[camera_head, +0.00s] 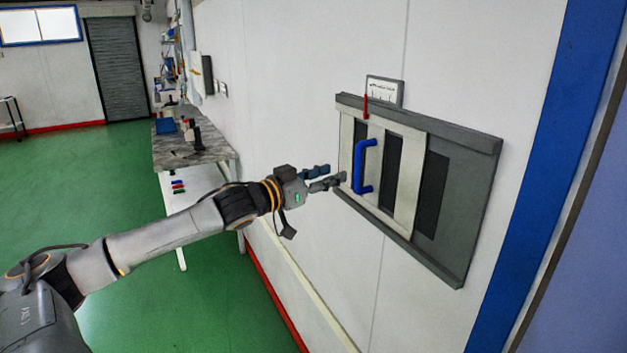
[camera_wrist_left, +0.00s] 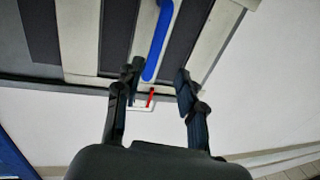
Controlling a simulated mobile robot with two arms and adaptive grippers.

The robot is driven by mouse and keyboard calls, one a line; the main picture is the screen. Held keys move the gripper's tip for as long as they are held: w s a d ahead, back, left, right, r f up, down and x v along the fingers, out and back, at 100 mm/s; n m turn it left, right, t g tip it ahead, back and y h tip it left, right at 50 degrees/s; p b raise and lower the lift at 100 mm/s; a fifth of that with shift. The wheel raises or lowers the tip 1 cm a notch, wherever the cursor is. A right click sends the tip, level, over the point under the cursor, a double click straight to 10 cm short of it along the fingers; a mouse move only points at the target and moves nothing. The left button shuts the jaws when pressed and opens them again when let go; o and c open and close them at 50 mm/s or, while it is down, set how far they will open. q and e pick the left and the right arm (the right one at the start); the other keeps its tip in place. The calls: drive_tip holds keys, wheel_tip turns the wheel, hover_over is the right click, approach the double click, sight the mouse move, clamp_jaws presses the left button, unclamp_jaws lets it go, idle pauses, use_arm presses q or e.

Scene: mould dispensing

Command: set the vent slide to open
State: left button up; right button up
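The vent slide (camera_head: 407,182) is a pale slotted plate in a grey frame (camera_head: 474,148) on the white wall, with dark slots showing. Its blue handle (camera_head: 358,167) stands upright near the plate's left end. A red pointer (camera_head: 366,106) rises from the plate's top, below a small white scale label (camera_head: 384,91). My left gripper (camera_head: 338,175) is open, just left of the handle in the head view. In the left wrist view its fingers (camera_wrist_left: 158,85) are spread, with the blue handle (camera_wrist_left: 158,45) lying between and ahead of them. Contact is not visible. My right gripper is not in view.
A workbench (camera_head: 195,150) with small items stands along the wall behind my left arm. A blue post (camera_head: 560,130) borders the wall at right. The green floor (camera_head: 130,235) is clear at left.

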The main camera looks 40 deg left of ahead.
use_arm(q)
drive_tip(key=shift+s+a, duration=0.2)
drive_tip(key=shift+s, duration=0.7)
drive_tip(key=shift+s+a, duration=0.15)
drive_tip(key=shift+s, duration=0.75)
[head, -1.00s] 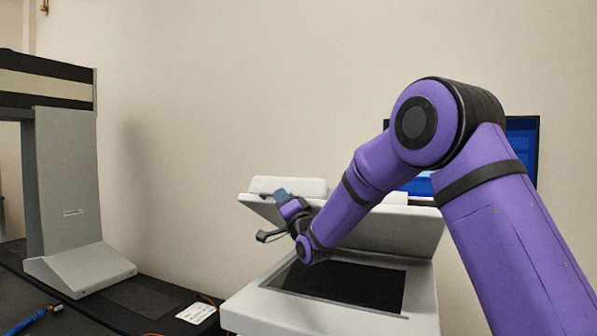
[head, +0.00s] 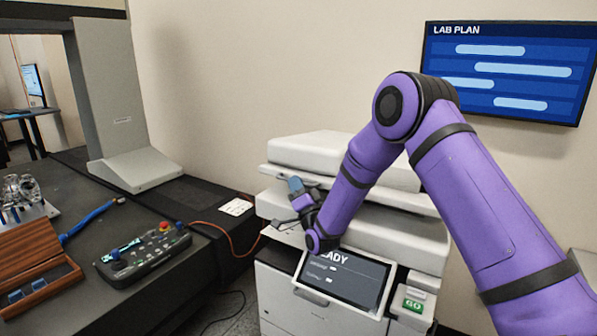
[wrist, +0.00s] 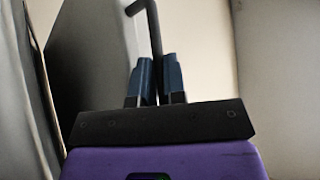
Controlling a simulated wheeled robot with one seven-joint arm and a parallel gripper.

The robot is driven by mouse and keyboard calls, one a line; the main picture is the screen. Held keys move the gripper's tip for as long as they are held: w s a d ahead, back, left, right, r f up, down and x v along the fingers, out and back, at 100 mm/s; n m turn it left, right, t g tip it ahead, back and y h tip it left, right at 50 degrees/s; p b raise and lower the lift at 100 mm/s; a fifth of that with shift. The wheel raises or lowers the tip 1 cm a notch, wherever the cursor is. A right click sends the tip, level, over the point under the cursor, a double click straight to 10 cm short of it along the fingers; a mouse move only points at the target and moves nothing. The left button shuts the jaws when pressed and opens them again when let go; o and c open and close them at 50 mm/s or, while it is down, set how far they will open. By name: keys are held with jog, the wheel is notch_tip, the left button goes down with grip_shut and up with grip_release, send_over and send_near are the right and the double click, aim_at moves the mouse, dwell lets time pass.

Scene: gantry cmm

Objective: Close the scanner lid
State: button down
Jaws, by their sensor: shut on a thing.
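The scanner (head: 390,230) is a pale, boxy machine in the middle of the head view. Its pale lid (head: 318,152) lies low and close to flat over the body, with a dark gap visible below its front edge. The glass bed is hidden. My gripper (head: 296,187) is at the lid's front left. In the wrist view, its blue fingers (wrist: 158,78) are shut on a thin, dark, bent handle (wrist: 152,25). My purple arm covers part of the lid's right side, so I cannot tell whether the lid fully touches the body.
A tilted screen (head: 345,280) and a green GO button (head: 413,305) are on the scanner's front. To the left, a dark bench (head: 95,205) holds a control box (head: 142,250), a wooden case (head: 35,265) and a grey gantry column (head: 112,90). A wall display (head: 510,70) hangs behind.

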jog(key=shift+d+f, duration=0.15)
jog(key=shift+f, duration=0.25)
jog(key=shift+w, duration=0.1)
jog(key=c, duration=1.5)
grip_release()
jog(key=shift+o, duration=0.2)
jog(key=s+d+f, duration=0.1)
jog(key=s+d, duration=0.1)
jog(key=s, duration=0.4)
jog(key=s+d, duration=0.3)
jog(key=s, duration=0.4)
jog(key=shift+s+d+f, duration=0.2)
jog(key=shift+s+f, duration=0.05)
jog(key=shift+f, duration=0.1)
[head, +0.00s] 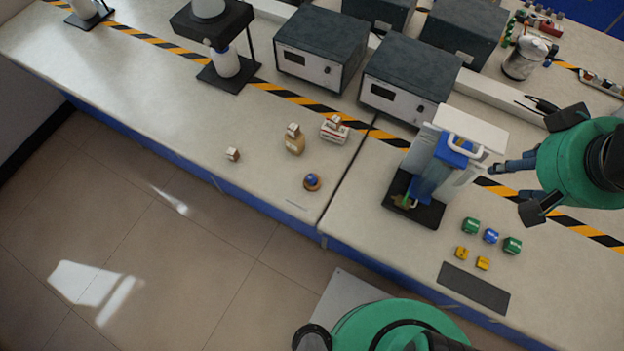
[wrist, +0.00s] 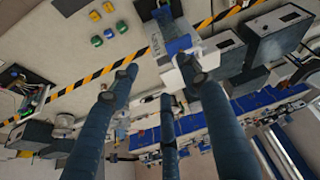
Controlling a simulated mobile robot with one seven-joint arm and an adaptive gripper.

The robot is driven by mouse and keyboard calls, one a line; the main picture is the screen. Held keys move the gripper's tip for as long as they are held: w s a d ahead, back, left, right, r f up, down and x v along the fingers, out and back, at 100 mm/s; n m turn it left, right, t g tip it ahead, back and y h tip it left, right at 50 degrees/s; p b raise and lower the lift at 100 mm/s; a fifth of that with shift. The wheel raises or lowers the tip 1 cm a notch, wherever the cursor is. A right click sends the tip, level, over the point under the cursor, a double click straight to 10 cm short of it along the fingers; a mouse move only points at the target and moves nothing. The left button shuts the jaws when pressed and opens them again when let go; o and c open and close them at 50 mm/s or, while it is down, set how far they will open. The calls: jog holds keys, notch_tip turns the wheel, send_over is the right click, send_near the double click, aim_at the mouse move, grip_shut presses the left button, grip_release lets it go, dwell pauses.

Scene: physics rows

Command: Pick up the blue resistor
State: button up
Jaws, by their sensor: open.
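The blue resistor (head: 491,236) is a small blue block lying on the right bench, between two green blocks. It also shows near the top left of the wrist view (wrist: 109,33). My gripper (head: 505,180) is at the right of the head view, above the bench and behind the blue resistor, apart from it. Its dark fingers point left. In the wrist view the fingers of my gripper (wrist: 157,78) are spread with nothing between them.
Green blocks (head: 471,226) (head: 513,246) flank the resistor; yellow blocks (head: 461,253) (head: 483,263) lie in front. A dark mat (head: 474,288) is near the bench edge. A stand with a blue and clear container (head: 432,172) stands left of my gripper. Grey instruments (head: 408,84) stand behind.

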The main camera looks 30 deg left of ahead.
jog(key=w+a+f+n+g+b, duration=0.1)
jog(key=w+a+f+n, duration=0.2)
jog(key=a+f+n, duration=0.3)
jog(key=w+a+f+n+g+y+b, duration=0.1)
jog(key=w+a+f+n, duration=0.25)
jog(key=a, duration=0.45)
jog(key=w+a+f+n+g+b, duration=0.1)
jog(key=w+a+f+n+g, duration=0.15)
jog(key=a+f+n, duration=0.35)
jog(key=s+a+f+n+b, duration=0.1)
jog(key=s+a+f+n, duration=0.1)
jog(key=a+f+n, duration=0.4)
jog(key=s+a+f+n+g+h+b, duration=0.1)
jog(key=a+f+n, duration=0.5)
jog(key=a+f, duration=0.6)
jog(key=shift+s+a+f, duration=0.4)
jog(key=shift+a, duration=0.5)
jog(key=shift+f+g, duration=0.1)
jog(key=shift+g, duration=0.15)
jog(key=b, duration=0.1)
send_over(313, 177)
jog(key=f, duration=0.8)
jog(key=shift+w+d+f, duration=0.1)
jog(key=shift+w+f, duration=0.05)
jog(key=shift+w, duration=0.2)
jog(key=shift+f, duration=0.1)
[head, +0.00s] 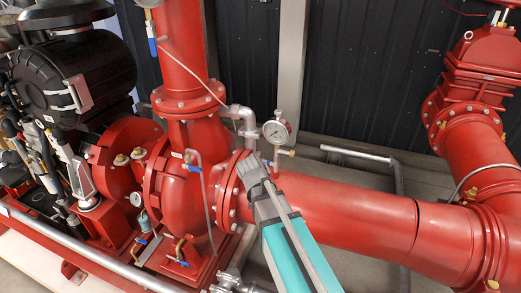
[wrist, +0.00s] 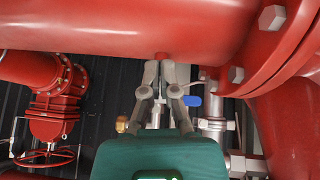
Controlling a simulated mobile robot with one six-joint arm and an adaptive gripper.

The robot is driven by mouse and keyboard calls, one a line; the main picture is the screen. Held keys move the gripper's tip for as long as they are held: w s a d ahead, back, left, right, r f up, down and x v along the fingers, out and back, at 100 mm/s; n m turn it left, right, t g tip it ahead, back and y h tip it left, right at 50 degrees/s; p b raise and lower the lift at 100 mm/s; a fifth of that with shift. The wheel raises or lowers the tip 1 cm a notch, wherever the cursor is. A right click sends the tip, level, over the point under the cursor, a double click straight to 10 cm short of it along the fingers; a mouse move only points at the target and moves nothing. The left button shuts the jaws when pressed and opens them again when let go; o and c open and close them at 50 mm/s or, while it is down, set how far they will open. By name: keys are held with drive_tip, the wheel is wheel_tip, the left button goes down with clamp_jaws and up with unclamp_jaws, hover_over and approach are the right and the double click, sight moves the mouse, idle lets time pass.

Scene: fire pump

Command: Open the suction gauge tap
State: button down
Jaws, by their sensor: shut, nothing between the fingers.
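The suction gauge (head: 277,131) is a round white dial above the large red horizontal pipe in the head view. Its thin stem carries a brass fitting (head: 290,152), which also shows in the wrist view (wrist: 121,124). The wrist view appears upside down. A blue lever (wrist: 192,100), seemingly the tap's handle, sticks out to the right of the stem there. I cannot make it out in the head view. My gripper (wrist: 160,68) is shut and empty, its fingers in front of the stem and close to the pipe, beside the lever. Contact cannot be told.
The red suction pipe (head: 345,212) runs right to a red valve (head: 485,75). A bolted flange (head: 231,190) and the red pump casing (head: 184,210) stand left of my gripper. A thin grey tube and other blue-handled taps (head: 192,168) are near the casing.

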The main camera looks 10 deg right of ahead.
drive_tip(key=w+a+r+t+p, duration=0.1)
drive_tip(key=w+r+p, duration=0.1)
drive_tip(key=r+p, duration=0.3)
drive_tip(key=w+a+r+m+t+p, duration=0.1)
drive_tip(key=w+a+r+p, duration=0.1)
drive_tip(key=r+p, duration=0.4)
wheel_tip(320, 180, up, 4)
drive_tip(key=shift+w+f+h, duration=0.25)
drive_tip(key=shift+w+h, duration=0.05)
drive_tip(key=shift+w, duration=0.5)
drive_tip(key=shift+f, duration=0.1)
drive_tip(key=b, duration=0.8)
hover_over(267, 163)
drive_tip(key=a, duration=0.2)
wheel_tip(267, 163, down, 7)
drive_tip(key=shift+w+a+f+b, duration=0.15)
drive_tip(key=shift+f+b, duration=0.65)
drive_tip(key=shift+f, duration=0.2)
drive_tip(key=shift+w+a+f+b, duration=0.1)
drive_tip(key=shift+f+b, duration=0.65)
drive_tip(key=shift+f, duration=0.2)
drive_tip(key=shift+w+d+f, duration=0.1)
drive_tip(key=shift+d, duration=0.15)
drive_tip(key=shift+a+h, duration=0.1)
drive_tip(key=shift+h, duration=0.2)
——————————
Problem — Pull out all lines containing "seven".

Answer to the problem —
Controlling a simulated wheeled robot with one seven-joint arm and a parallel gripper.
Controlling a simulated mobile robot with one seven-joint arm and an adaptive gripper.

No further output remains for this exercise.